== Data shown ==
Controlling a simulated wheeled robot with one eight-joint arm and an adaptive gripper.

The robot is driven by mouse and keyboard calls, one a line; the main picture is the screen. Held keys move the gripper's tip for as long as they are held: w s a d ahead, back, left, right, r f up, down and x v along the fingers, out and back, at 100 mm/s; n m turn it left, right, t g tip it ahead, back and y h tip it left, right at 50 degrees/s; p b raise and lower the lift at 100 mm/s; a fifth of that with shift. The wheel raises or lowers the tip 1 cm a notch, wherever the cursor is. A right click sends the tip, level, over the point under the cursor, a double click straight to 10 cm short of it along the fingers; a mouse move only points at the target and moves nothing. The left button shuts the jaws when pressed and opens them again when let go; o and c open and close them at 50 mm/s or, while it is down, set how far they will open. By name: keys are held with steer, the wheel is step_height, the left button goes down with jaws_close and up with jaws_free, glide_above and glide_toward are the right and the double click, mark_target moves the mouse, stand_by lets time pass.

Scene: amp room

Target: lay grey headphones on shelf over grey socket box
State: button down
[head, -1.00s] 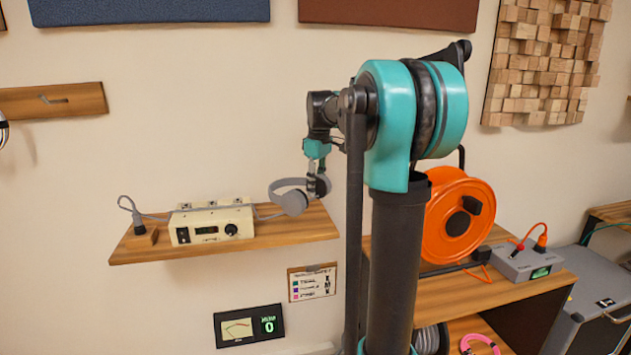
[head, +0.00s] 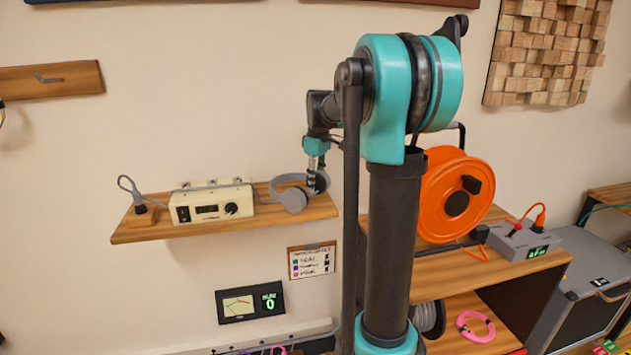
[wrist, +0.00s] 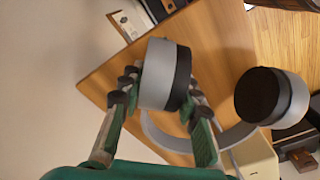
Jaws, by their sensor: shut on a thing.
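My gripper (head: 316,182) is shut on one ear cup of the grey headphones (head: 293,199) at the right end of the wooden wall shelf (head: 160,232). In the wrist view the held grey cup (wrist: 160,78) sits between my fingers; the other cup (wrist: 290,100), with a dark pad, hangs free to the right. The grey band shows below, partly hidden by a finger. I cannot tell whether the headphones touch the shelf. A grey socket box (head: 513,246) with red and orange plugs stands on the wooden cabinet at the right, away from this shelf.
A cream device (head: 210,206) with a cable across it takes up the shelf's middle, left of the headphones. A small wooden block with a dark plug stands at the shelf's left end. An orange cable reel (head: 455,197) stands on the cabinet (head: 425,268). A wall meter (head: 250,303) hangs below.

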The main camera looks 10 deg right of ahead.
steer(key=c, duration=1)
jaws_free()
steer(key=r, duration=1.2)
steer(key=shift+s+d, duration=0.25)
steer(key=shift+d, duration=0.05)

== Given request ==
Restate the whole of the material word for word without the pictures.

== Result of this exercise ==
Controlling a simulated wheeled robot with one eight-joint arm and an adaptive gripper.

The robot is driven by mouse and keyboard calls, one a line; the main picture is the screen. Held keys move the gripper's tip for as long as they are held: w s a d ahead, back, left, right, r f up, down and x v along the fingers, out and back, at 100 mm/s; n m turn it left, right, t g tip it ahead, back and y h tip it left, right at 50 degrees/s; p b raise and lower the lift at 100 mm/s; a fifth of that with shift. The wheel raises or lowers the tip 1 cm a notch, wherever the cursor is. A right click sends the tip, level, over the point under the cursor, a double click straight to 10 cm short of it along the fingers; a mouse move only points at the target and moves nothing. The left button shuts the jaws when pressed and opens them again when let go; o and c open and close them at 50 mm/s or, while it is down, set how far they will open. By name: keys are held with steer, the wheel is step_height, the left button goes down with jaws_close and up with jaws_free, glide_above and glide_toward are the right and the double click, mark_target moves the mouse, stand_by lets time pass.

Scene: amp room

Target: lay grey headphones on shelf over grey socket box
State: button down
[head, -1.00s] 
[head, +0.00s] 
[wrist, +0.00s] 
Jaws, by their sensor: shut on a thing.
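My gripper (head: 316,182) is shut on one ear cup of the grey headphones (head: 293,199) at the right end of the wooden wall shelf (head: 160,232). In the wrist view the held grey cup (wrist: 160,78) sits between my fingers; the other cup (wrist: 290,100), with a dark pad, hangs free to the right. The grey band shows below, partly hidden by a finger. I cannot tell whether the headphones touch the shelf. A grey socket box (head: 513,246) with red and orange plugs stands on the wooden cabinet at the right, away from this shelf.
A cream device (head: 210,206) with a cable across it takes up the shelf's middle, left of the headphones. A small wooden block with a dark plug stands at the shelf's left end. An orange cable reel (head: 455,197) stands on the cabinet (head: 425,268). A wall meter (head: 250,303) hangs below.

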The main camera looks 10 deg right of ahead.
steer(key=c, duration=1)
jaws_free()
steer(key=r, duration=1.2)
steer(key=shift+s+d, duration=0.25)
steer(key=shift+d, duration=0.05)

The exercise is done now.